En fait, contrairement aux pronostics des liquidateurs de la LCR, le PCF a survécu, le PdG (aujourd’hui LFI) a rompu avec le PS, et tous les partis sociaux-chauvins (Générations, PS, PCF, LFI) ont formé un front populaire avec EELV, la Nupes. Ces soubresauts du réformisme ont engendré des départs successifs du NPA, au profit du PCF et surtout de LFI, si bien qu’il a rapidement compté moins de membres que l’ex-LCR.

Puis, en 2021, RP a quitté le NPA sans divergence sérieuse sous le prétexte de présenter la candidature (factice) de Kazib, ajoutant une organisation « trotskyste » de plus aux adjoints des bureaucraties syndicales, comme s’il n’y en avait pas assez avec LO, le NPA, le POID, le POI, Révolution, la GR, etc.

Une lutte interne peut être positive, si elle permet de préciser des choix stratégiques. Aujourd’hui, tout militant révolutionnaire, dans tout pays, peut s’instruire en lisant Contre le courant (1914-1917) de Lénine et Zinoviev, La Crise de la social-démocratie (1915) de Luxemburg, L’Internationale communiste après Lénine (1928), Comment vaincre le fascisme (1930-1933) et Défense du marxisme (1939-1940) de Trotsky. Mais les scissions qui ont déchiré le NPA depuis 2009 n’ont rien produit de tel, parce qu’aucune fraction n’a défendu le bolchevisme.

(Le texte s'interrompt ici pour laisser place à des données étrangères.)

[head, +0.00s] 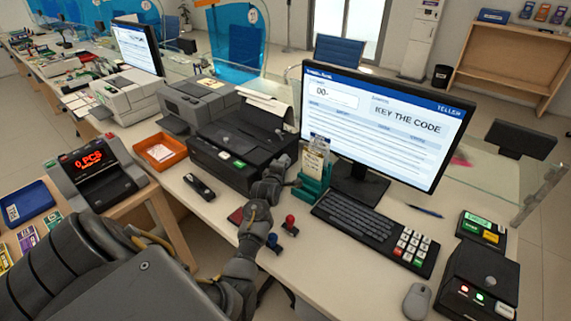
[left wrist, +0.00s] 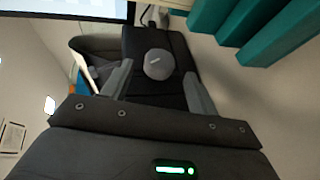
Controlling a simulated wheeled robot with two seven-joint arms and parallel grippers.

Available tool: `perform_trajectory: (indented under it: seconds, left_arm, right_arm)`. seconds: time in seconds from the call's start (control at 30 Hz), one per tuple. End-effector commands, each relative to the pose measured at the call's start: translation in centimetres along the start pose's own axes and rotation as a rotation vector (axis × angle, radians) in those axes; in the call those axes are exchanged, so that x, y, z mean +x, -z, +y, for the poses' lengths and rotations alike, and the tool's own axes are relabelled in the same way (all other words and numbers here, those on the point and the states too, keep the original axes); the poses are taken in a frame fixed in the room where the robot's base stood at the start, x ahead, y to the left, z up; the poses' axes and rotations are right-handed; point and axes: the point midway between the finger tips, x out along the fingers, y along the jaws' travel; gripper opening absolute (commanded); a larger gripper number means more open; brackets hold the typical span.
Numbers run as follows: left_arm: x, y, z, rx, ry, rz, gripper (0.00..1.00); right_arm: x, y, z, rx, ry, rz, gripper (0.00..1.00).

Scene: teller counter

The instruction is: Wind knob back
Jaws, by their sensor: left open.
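A grey round knob (left wrist: 158,62) sits on the dark side of the black printer (left wrist: 152,38) in the left wrist view. My left gripper (left wrist: 159,78) is open, with one finger on each side of the knob and a gap showing around it. In the head view my left gripper (head: 279,172) is at the right end of the black printer (head: 240,142). The knob cannot be made out there, behind my gripper. My right gripper is not in view.
A teal holder (head: 312,185) with papers stands close to the right of my gripper. The monitor (head: 385,115) and keyboard (head: 372,228) are further right. Stamps with red and blue handles (head: 290,222) lie in front. An orange tray (head: 160,151) is left of the printer.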

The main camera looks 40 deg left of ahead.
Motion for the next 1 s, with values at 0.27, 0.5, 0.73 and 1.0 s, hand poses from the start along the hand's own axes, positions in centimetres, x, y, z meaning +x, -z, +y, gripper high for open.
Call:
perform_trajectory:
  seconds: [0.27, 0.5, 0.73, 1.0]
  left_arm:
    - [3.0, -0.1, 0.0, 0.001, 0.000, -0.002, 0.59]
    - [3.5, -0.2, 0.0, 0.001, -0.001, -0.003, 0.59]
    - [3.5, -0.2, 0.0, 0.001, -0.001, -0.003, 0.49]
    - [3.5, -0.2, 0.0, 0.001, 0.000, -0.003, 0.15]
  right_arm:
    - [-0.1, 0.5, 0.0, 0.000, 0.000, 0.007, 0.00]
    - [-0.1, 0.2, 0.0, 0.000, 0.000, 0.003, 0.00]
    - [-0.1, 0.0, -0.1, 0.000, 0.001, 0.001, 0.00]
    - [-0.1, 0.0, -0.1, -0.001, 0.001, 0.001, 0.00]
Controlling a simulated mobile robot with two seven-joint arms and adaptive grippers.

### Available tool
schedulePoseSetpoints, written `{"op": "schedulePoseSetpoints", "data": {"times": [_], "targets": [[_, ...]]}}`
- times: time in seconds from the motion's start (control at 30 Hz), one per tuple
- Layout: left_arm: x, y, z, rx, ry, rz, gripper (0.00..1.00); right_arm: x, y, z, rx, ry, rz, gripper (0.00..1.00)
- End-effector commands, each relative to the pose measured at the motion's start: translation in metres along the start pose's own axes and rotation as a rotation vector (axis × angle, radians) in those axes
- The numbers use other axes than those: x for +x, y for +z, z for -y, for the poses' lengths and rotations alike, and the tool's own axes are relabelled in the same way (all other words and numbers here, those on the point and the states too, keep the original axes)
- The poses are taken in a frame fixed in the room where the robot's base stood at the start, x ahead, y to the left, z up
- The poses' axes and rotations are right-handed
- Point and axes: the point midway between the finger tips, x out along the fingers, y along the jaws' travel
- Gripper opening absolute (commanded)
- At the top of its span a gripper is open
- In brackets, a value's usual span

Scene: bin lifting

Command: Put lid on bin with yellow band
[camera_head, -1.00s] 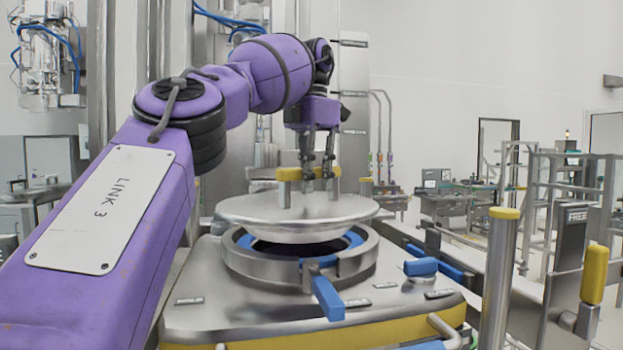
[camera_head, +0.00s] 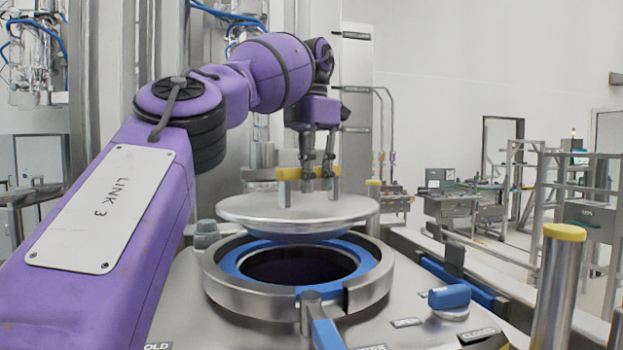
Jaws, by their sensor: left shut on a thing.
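My left gripper (camera_head: 318,172) comes in from the left on the purple arm and is shut on the yellow handle of the round metal lid (camera_head: 262,210). It holds the lid roughly level in the air. In the picture the lid overlaps the far part of the bin opening, and the near part of the dark opening shows below it. The bin (camera_head: 220,340) has a flat metal top with a raised metal ring (camera_head: 228,290) and a blue seal (camera_head: 235,258) around the hole. The yellow band is not in view now. My right gripper is not in view.
A blue clamp lever (camera_head: 326,334) sticks out at the front of the ring. A blue knob (camera_head: 449,297) sits on the bin top at the right. A yellow-capped metal post (camera_head: 553,290) stands at the far right. Metal columns stand behind the lid.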

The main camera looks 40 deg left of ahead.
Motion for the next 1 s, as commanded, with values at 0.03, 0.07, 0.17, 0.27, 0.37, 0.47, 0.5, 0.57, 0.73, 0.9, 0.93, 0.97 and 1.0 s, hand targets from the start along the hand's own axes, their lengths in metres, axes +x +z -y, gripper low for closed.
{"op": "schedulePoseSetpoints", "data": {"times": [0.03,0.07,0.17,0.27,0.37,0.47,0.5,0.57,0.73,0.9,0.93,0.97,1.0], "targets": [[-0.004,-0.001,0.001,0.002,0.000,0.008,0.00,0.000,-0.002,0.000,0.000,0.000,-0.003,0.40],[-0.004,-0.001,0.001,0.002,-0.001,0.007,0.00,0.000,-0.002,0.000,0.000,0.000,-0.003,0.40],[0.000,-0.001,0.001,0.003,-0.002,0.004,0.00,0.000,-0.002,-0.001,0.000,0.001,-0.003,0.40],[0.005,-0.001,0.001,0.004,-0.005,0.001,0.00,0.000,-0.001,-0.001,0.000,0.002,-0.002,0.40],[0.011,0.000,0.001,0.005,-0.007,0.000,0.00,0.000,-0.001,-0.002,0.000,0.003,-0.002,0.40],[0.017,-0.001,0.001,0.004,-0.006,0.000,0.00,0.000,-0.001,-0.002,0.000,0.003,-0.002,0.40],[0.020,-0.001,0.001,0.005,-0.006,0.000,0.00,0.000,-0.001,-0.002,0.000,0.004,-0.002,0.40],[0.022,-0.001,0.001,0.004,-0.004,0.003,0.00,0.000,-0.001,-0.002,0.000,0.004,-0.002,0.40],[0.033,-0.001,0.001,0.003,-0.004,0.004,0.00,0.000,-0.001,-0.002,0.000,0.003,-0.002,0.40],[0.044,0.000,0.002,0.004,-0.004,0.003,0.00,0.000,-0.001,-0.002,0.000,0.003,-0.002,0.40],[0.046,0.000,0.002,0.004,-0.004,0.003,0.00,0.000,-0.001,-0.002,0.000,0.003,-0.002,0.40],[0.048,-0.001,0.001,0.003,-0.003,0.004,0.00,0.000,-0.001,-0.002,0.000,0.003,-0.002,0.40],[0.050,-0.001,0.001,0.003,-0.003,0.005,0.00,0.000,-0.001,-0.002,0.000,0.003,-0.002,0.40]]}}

Comme auparavant Ensemble, le POI, Révolution, la GR et la CLAIRE, le NPA-B, libéré de la force de rappel de ses minorités, va être soumis plus que jamais à la force d’attraction de LFI, sauf si le mouvement parlementariste et chauvin de Mélenchon éclate lui-même. Pour sa part, le NPA-C va être écartelé entre le mouvementisme d’AC (un legs du SUQI qu’il partage avec RP et le NPA-B) et l’économisme de DR et CR (qu’ils ont hérité de VO-LO).

Comme il y a aujourd’hui, outre RP, deux NPA qui se disputent un héritage douteux, ce sont donc deux meetings différents qui se sont tenus à la Bellevilloise à Paris, le 17 janvier pour le NPA pro-Nupes, puis le 8 février pour le NPA anti-Nupes. Les grands évènements permettent de mesurer les organisations. Or, face à la nouvelle mesure contre le droit à la retraite, le trait commun des meetings de RP et des NPA est « la reconductible ».

Le meeting du NPA pro-NUPES évoque vaguement la grève générale mais s’aligne sur les bureaucraties syndicales qui l’empêchent


Le 17 janvier, le NPA-B appelle à « une gauche unitaire et anticapitaliste ». Devant plus de 400 participants, Besancenot demande à chacun de se transformer en « militant de la grève générale » vue comme une perspective lointaine. Mais il ne demande jamais aux chefs de l’intersyndicale de faire de même. Pourtant, l’unité doit se faire de la base au sommet, non ? Aucune mention du socialisme, de la révolution sociale, de la dictature du prolétariat, ni même d’un gouvernement des travailleurs. Le tract du 24 janvier se contentait d’ailleurs d’une formule embrouillée : « donner confiance pour aller vers la construction d’une alternative politique en rupture avec Macron et son monde ». Voilà de quoi rassurer les médias, EELV, LFI et les chefs syndicaux sur le contenu de « la gauche unitaire et anticapitaliste ».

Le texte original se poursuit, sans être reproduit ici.